___ Dataset section

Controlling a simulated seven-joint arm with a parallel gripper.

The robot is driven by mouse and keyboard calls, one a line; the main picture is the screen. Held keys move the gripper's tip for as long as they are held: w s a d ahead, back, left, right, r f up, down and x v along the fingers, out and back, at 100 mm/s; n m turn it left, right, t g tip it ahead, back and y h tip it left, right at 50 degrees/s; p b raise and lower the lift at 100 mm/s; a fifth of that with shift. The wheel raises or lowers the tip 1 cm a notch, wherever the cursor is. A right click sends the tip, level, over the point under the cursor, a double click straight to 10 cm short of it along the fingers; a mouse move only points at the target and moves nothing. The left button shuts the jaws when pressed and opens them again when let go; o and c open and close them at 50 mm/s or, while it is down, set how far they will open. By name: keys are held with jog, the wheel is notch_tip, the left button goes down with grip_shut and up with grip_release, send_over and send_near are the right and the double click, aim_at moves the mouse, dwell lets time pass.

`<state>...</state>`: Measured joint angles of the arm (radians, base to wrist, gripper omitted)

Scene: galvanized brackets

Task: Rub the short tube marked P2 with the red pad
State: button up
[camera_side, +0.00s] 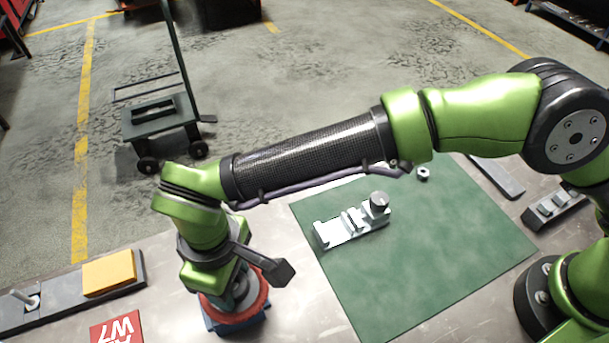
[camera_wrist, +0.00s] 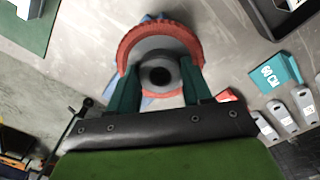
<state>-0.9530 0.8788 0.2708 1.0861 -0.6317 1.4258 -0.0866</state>
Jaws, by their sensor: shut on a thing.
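The red pad (camera_side: 262,300) is round with a grey hub, at the lower left of the side view. It also shows in the wrist view (camera_wrist: 160,32) as a red ring around the hub. My gripper (camera_wrist: 159,75) is shut on the hub with its teal fingers on either side. A blue thing (camera_side: 252,322) shows under the pad; whether they touch I cannot tell. A short grey tube (camera_side: 379,202) is at the right end of a metal bracket piece (camera_side: 345,228) on the green mat (camera_side: 440,255). No P2 mark is readable on it.
A yellow block (camera_side: 108,272) sits on a dark tray (camera_side: 50,308) at the left. A red card (camera_side: 118,332) lies at the front edge. A small nut (camera_side: 423,173) is at the mat's back. In the wrist view, a teal card (camera_wrist: 276,73) and several grey parts (camera_wrist: 283,115) lie right.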

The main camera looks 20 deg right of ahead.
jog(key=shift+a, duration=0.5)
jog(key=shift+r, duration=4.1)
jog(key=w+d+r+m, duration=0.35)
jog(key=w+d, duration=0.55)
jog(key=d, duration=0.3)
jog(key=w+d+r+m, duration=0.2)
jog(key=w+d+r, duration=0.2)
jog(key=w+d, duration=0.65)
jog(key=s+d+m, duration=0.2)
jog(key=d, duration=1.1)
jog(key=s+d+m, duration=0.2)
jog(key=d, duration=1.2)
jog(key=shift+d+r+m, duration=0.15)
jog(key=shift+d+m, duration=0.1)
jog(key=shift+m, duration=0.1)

______

In the copy, include no pictures; restate the listing above exactly.

Task solution:
Controlling a simulated seven-joint arm with a parallel gripper.

The robot is driven by mouse and keyboard calls, one a line; the main picture is the screen. Held keys move the gripper's tip for as long as they are held: w s a d ahead, back, left, right, r f up, down and x v along the fingers, out and back, at 100 mm/s; n m turn it left, right, t g tip it ahead, back and y h tip it left, right at 50 degrees/s; p b raise and lower the lift at 100 mm/s; a fifth of that with shift. The wheel raises or lowers the tip 1 cm a notch, wherever the cursor is. A right click sends the tip, level, over the point under the cursor, a double click straight to 10 cm short of it along the fingers; a mouse move only points at the target and moves nothing. The left button shuts the jaws when pressed and opens them again when let go; o and c open and close them at 50 mm/s or, while it is down, set how far they will open. By name: keys are held with jog, the wheel is notch_tip, the left button goes down with grip_shut and up with grip_release, send_over and send_near are the right and the double click, aim_at moves the mouse, dwell lets time pass.

`<state>...</state>`: Measured joint angles of the arm (radians, base to wrist, gripper omitted)

Scene: galvanized brackets

Task: Rub the short tube marked P2 with the red pad
State: button up
[camera_side, +0.00s] 
[camera_wrist, +0.00s] 
<state>-0.9530 0.8788 0.2708 1.0861 -0.6317 1.4258 -0.0866</state>
Jaws, by their sensor: shut on a thing.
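The red pad (camera_side: 262,300) is round with a grey hub, at the lower left of the side view. It also shows in the wrist view (camera_wrist: 160,32) as a red ring around the hub. My gripper (camera_wrist: 159,75) is shut on the hub with its teal fingers on either side. A blue thing (camera_side: 252,322) shows under the pad; whether they touch I cannot tell. A short grey tube (camera_side: 379,202) is at the right end of a metal bracket piece (camera_side: 345,228) on the green mat (camera_side: 440,255). No P2 mark is readable on it.
A yellow block (camera_side: 108,272) sits on a dark tray (camera_side: 50,308) at the left. A red card (camera_side: 118,332) lies at the front edge. A small nut (camera_side: 423,173) is at the mat's back. In the wrist view, a teal card (camera_wrist: 276,73) and several grey parts (camera_wrist: 283,115) lie right.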

The main camera looks 20 deg right of ahead.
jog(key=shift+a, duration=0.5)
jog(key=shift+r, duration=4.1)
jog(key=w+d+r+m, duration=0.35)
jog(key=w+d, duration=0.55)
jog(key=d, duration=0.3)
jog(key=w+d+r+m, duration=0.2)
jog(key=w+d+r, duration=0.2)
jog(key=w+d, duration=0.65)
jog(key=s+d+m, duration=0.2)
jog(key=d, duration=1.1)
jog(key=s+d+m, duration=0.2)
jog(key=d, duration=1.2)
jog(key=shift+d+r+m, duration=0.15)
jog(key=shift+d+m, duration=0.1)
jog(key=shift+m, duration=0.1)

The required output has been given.